**To do**
Which lines hold the word "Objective"? Copy each one.

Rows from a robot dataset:
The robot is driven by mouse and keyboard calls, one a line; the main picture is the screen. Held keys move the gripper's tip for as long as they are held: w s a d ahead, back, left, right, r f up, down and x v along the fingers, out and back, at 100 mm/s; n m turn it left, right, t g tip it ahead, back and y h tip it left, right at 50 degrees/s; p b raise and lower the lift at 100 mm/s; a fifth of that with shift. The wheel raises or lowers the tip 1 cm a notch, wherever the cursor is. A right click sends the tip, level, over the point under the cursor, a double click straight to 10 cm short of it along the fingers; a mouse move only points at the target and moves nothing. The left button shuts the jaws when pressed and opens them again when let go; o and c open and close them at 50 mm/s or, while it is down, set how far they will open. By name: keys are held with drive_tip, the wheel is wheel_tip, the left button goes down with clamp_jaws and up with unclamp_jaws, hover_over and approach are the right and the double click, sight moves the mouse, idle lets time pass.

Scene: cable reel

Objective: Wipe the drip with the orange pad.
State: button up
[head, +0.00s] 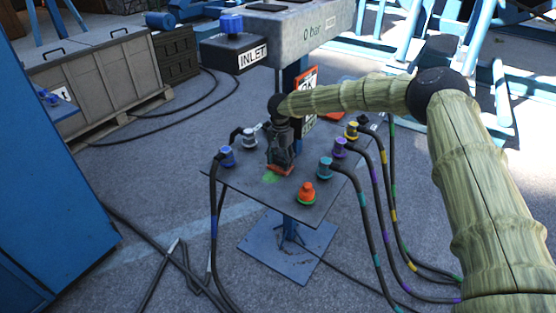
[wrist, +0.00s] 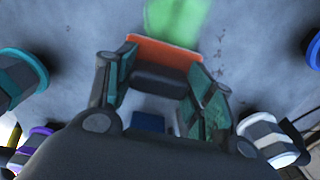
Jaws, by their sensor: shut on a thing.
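My gripper (head: 281,166) points down over the small dark table (head: 232,178) and is shut on the orange pad (head: 280,170). In the wrist view the pad (wrist: 162,52) shows as an orange edge with a dark block between the two fingers (wrist: 160,85). The drip is a bright green smear (head: 270,179) on the table top, just in front of the pad in the head view. In the wrist view the green smear (wrist: 178,18) lies right beside the pad's orange edge. I cannot tell whether the pad touches the table.
Coloured connectors with cables ring the tabletop: blue (head: 227,156), white (head: 249,139), teal (head: 325,167), purple (head: 340,147) and yellow (head: 352,131). An orange knob (head: 307,192) stands near the front edge. The grey INLET box (head: 236,54) overhangs behind.

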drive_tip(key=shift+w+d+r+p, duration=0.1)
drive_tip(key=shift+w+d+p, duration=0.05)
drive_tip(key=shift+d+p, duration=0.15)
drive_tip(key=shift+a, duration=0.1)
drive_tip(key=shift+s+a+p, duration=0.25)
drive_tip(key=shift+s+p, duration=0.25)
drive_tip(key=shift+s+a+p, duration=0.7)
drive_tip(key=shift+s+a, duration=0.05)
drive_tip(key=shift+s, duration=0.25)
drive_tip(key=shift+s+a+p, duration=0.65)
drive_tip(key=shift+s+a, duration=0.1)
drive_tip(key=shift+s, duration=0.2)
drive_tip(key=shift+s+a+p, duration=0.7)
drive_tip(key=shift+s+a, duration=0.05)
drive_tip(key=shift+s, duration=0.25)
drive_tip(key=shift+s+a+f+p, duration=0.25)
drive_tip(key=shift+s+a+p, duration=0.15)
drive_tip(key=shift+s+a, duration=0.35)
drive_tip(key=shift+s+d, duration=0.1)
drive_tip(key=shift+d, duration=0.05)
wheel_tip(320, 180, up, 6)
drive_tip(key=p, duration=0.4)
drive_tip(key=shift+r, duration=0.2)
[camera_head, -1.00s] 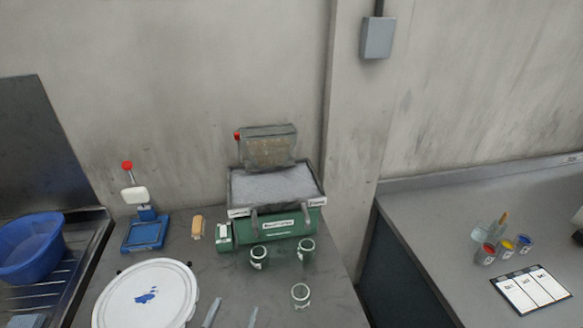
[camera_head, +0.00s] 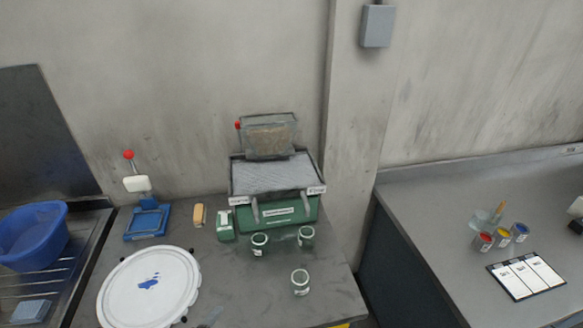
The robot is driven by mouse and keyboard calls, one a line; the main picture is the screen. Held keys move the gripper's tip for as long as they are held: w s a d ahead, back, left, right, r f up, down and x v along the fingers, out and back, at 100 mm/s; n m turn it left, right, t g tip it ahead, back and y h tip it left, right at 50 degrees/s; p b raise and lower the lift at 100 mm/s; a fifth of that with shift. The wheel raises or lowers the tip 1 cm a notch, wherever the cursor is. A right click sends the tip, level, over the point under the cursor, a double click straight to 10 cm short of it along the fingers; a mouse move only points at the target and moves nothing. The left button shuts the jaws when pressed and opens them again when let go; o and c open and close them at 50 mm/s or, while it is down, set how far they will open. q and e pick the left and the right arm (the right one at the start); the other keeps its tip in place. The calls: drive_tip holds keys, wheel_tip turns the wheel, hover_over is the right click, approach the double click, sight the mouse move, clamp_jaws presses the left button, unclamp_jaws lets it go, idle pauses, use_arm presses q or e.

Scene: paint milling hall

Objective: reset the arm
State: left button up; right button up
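Neither of my arms shows clearly in the head view, and no gripper can be made out. A green machine (camera_head: 279,217) with a grey tray-like top (camera_head: 270,177) and a raised clear lid (camera_head: 270,138) stands on the grey bench against the wall. Two small jars (camera_head: 260,243) and (camera_head: 306,236) stand at its front, and a third jar (camera_head: 300,281) stands nearer on the bench. A round white plate (camera_head: 149,297) with a blue paint smear lies at the left front.
A blue press with a red knob (camera_head: 147,220) and a tan block (camera_head: 199,214) stand behind the plate. A blue basin (camera_head: 33,238) sits at the sink on the left. The right bench holds small paint pots (camera_head: 502,237) and a chart (camera_head: 526,275). A gap separates the benches.

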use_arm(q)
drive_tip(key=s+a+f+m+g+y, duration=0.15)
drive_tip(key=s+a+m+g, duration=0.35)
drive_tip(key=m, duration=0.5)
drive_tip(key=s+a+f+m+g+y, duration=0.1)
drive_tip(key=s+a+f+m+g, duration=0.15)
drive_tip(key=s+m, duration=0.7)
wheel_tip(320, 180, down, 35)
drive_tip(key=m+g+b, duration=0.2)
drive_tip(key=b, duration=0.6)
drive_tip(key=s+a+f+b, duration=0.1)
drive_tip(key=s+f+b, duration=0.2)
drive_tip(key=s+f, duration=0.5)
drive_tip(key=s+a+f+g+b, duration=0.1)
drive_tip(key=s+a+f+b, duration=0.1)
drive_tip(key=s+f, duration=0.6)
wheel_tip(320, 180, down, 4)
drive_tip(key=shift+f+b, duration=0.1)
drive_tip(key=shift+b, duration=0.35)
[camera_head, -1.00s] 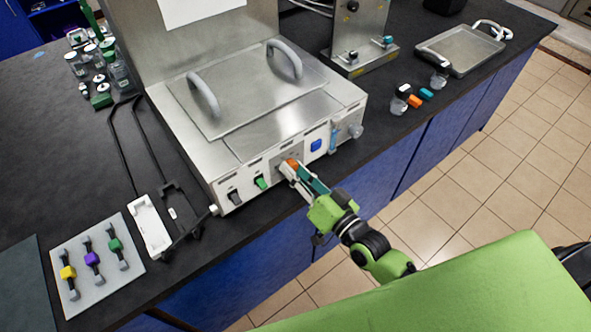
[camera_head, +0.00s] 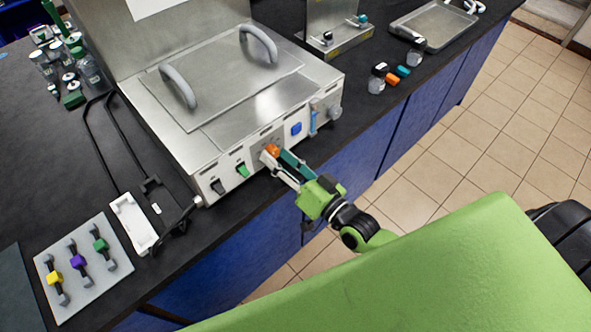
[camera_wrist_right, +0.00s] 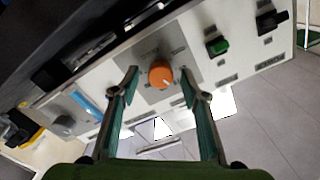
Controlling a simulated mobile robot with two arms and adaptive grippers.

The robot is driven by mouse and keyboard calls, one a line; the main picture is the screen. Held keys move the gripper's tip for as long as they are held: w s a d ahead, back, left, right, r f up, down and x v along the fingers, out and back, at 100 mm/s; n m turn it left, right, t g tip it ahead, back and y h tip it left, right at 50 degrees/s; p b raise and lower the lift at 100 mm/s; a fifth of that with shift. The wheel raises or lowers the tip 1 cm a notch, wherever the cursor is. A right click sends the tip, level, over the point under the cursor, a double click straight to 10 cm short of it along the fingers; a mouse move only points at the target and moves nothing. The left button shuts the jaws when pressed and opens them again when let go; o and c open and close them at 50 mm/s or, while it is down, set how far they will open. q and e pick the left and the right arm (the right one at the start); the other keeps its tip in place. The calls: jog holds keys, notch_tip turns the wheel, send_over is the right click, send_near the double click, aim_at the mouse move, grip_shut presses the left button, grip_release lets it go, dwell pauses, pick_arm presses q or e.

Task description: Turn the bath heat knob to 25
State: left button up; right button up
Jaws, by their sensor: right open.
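The bath (camera_head: 240,100) is a steel box with a lidded top and a white front panel. Its orange heat knob (camera_head: 272,149) sits on the front panel, between a green switch and a blue button. In the right wrist view the knob (camera_wrist_right: 161,75) shows on a grey dial plate with marks too small to read. My right gripper (camera_head: 277,156) is at the front panel with its fingers pointing at the knob. In the wrist view the gripper (camera_wrist_right: 158,82) is open, one finger on each side of the knob, with gaps between. My left gripper is not in view.
A green switch (camera_head: 242,170), a black switch (camera_head: 217,186) and a blue button (camera_head: 296,129) flank the knob. A grey plate with coloured clamps (camera_head: 82,266) and a white holder (camera_head: 134,224) lie at left. Small jars (camera_head: 377,78) and a metal tray (camera_head: 434,25) stand at right.

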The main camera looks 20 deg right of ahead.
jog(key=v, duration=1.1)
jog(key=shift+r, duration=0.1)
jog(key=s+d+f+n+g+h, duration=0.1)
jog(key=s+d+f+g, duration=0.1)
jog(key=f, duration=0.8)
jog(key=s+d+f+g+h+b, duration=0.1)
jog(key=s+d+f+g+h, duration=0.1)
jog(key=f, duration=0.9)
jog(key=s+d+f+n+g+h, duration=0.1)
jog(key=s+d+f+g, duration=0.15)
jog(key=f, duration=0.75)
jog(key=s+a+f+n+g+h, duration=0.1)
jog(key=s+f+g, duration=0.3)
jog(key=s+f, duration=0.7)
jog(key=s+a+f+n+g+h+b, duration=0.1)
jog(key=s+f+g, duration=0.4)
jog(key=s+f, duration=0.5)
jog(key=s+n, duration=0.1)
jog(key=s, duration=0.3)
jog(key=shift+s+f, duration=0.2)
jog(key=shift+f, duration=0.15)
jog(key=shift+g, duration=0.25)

**Written reply**
Objective: Wipe the drip with the orange pad.
Objective: reset the arm

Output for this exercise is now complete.